The Greenman watches the Black Bar go Up, Up, Up - Jacques Barcia
Not much of an improvement but had the potential to be interesting. Set in a future South America where everyone is constantly hooked to the internet and rarely talk face-to-face a former soldier is asked to do some spying on a suspicious new company. That's all I could get from it. Like the previous story it is full of things that the reader has no knowledge of (what is a "plasma sphere"?) and lots of gibberish techno-babble. By the end I had no idea what had happened.
Overhead - Jason Stoddard
The longest story in the collection at 42 pages. It switches between some kind of conspiracy on Earth and a bunch of isolated people on a Moon colony. Again, I just could not understand much of what was happening beyond the basics.
Summer Ice - Holly Phillips
In a hot future gardens and greenery are a necessity in the big cities. A fiesty young girl eats ice cream and has memories of winter with her sister. They eventually unveil a statue in a park. Not amazing, but at least I knew what was going on in this one.
Sustainable Development - Paula R. Stiles
A woman in Africa watches some locals prepare food with some assistance from robot spiders. Only a few pages long. Pointless.
The Church of Accelerated Redemption - Gareth L. Powell & Aliette de Bodard
Finally, a decent story. I lowly computer science geek is smitten by a mysterious man who turns out to be artificially enhanced and is keen on hacking into a secure database. A longer story but with good characters and plot to sustain it.
The Solnet Ascendancy - Lavie Tidhar
Set on some eastern island where they have a backwards version of the internet the story follows the evolution of telecommunications on the island. Borderline gibberish and hard to understand. I cannot tell you any more than this as I just did not know what was going on.

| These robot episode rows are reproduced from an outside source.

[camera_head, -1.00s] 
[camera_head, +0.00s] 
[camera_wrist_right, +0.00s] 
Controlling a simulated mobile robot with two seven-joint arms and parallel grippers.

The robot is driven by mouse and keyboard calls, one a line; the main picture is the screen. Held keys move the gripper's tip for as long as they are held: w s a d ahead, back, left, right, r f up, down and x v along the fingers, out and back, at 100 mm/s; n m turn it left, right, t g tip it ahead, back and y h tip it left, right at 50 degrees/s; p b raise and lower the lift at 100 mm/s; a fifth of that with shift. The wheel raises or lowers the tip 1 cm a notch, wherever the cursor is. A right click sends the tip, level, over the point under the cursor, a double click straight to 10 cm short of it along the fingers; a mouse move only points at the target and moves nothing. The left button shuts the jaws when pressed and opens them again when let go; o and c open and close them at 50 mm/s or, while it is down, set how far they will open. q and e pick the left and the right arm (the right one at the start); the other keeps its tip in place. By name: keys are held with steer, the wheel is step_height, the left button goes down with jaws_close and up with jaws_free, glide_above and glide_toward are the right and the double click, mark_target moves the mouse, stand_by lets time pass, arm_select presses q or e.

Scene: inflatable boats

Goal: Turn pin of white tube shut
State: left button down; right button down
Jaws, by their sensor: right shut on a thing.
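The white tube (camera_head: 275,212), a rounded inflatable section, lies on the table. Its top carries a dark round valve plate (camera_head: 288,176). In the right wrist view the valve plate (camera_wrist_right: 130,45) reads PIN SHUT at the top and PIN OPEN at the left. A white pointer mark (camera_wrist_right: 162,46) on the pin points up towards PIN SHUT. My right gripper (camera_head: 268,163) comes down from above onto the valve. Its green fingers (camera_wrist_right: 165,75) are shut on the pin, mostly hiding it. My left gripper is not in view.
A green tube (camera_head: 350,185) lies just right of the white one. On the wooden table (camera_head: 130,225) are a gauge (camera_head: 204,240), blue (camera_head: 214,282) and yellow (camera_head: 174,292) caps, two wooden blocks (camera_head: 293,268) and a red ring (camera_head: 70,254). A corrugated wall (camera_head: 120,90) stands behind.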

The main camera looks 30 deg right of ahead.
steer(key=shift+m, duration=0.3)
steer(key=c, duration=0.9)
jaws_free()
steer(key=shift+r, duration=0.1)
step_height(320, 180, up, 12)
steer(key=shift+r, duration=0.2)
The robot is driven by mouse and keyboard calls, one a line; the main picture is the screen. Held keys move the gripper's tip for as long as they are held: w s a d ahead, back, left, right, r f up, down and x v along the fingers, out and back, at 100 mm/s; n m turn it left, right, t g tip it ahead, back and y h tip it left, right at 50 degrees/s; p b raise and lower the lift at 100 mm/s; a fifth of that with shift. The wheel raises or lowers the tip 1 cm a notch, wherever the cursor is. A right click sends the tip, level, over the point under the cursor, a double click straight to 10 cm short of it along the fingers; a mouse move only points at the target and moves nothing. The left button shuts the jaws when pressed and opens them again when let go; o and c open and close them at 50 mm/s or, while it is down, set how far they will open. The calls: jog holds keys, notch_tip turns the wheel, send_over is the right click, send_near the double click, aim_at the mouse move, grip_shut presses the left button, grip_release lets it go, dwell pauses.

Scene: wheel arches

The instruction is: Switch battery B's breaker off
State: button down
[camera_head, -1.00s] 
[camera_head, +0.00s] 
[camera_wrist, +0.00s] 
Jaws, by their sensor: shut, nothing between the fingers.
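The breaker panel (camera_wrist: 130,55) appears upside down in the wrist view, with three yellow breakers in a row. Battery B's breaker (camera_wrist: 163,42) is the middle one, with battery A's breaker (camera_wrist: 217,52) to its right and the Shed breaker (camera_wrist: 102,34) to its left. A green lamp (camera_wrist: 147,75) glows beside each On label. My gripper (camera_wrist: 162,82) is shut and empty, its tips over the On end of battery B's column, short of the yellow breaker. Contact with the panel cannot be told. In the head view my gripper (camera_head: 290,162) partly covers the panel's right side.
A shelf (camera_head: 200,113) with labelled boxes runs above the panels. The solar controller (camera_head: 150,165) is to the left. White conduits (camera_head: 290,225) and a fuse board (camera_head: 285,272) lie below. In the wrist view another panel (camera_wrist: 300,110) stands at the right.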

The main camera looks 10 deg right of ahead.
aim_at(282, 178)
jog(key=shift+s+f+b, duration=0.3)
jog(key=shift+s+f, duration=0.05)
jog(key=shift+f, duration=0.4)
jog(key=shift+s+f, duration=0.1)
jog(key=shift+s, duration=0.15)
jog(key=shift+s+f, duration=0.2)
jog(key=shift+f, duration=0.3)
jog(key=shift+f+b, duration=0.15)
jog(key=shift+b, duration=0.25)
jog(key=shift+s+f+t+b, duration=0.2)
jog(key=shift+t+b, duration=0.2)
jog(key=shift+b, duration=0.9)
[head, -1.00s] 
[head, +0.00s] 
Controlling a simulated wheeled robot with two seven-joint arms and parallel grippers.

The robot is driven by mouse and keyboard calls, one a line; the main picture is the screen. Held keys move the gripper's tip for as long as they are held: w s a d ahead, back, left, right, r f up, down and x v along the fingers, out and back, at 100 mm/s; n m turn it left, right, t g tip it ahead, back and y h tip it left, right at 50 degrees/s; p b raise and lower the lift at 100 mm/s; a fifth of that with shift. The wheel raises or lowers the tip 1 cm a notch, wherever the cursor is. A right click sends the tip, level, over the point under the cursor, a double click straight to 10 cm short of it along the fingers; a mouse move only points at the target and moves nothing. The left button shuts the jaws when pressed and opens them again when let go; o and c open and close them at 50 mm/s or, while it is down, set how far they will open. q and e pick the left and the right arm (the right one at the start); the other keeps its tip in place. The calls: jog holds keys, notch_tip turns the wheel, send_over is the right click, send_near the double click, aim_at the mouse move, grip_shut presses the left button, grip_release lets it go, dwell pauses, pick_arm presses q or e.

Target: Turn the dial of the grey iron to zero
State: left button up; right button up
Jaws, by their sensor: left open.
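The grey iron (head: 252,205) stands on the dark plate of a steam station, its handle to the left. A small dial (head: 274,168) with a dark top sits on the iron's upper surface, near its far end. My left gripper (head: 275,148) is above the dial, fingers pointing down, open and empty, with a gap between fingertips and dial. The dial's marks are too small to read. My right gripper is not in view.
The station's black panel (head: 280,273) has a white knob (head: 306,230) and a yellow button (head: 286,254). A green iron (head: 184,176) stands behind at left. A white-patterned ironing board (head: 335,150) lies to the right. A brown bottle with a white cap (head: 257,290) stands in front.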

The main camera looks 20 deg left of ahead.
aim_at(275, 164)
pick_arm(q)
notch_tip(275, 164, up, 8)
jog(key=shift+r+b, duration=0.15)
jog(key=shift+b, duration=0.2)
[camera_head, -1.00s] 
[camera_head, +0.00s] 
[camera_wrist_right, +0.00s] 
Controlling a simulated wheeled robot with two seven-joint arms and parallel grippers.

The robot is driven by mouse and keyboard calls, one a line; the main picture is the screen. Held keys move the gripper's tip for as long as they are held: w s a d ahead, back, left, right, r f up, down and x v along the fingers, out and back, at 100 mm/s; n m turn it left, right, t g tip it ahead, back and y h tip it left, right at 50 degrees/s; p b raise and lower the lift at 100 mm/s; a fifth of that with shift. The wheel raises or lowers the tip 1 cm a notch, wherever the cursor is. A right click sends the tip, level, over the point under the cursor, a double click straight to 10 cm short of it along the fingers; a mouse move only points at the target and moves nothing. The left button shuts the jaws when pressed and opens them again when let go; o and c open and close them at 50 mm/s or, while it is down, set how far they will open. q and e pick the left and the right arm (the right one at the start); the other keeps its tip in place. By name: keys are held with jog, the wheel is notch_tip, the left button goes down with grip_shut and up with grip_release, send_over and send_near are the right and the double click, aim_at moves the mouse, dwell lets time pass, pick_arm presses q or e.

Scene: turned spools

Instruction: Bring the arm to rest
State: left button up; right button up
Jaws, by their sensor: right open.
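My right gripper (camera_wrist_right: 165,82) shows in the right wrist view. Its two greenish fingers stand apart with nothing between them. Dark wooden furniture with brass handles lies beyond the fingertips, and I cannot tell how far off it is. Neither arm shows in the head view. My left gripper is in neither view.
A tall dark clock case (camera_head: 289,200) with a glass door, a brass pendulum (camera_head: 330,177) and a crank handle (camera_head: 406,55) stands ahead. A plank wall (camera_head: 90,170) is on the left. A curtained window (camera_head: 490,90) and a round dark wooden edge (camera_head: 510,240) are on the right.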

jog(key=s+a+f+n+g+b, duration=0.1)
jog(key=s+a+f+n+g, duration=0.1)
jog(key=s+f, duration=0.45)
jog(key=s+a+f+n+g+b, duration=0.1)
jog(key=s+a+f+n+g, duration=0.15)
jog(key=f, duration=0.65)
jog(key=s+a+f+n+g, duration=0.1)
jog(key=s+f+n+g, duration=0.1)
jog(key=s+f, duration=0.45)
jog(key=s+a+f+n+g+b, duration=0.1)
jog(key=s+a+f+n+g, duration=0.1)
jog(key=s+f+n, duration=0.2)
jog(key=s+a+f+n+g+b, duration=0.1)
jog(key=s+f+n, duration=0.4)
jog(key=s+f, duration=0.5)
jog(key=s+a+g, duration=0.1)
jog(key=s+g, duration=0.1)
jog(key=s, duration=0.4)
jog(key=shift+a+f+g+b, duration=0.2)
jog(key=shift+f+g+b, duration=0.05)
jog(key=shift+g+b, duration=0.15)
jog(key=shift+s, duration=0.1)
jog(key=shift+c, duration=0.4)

Twittering to the Stars - Mari Ness
A rather clever story told in the form of Twitter messages reading backwards in time into the past. So you begin at the end of a space mission gone awry and retroactively learn of all the troubles the crew face going right back to the start of their trip when they are excited and naïve about adventure.
Seeds - Silvia Moreno-Garcia
An evil Monstanto-like corporation creates the perfect corporate seed, only for it to backfire. Not a bad story.
At Budokan - Alistair Reynolds
Crap title. A bit of a weirder one this time, but fun and with a lot of potential. A rock promoter hooks-up with an old collegue who is keen on training a T-Rex to be a rock star, just like Denver the Last Dinosaur. More pulpy than Sci-Fi, but still one of the better stories in this collection.
Sarging Rasmussen (by Organic) - Gord Sellar
A sort of William Gibson-esque story about a tree-hugging ladies man. This is all I could make out as the rest of it is incomprehensible gibberish.
Scheherazade Cast by Starlight - Jason Andrew
In Iran a reality TV star changes the primitive culture by using social media. A nice idea, but it will never happen. A six-page story.
Russian Roulette 2020 - Eva Maria Chapman
In a realistic future teenagers are so weak and unhealthy thanks to an ubringing of online gadgets that they just stay in cyberspace permanently, until one of them meets a Russian girl who prefers living the real world. Another one of the better stories but still not up to much.
Castoff World - Kay Kenyon
In a Waterworld-ish future a little girl and her grandad survive on a floating atoll/ship thing. There's no reason given as to why the world has been stricken by a cataclysm. Eventually she finds land. No Fish-men played by Kevin Costner in this one.
Paul Kishosha's Children - Ken Edgett
A NASA scientist quits his job and goes home to Africa when his mother dies. He stays for good and uses characters that he created as a kid to educate young students. They soon have their own show and end up being so popular that Africa and the world are inspired to embrace science and think forward. Certainly the best story of the entire book.
Ishin - Madeline Ashby
Two guys in the Middle East work with drones and have ideas for them beyond surveillance. Beyond this I had absolutely no clue what was happening. They certainly did not save the best for last.
Each story is introduced by the editor, who seems to think that they are much better than they really are, and afterworded with nonsensical quotes from other writers that have no bearing on the text whatsoever. The book also features biographies of all the writers, but I couldn't care less. There are also numerous spelling and grammatical errors throughout. The balance of good/bad stories is far from 50/50. If this represents the best of optimistic science fiction give me doom and gloom any day.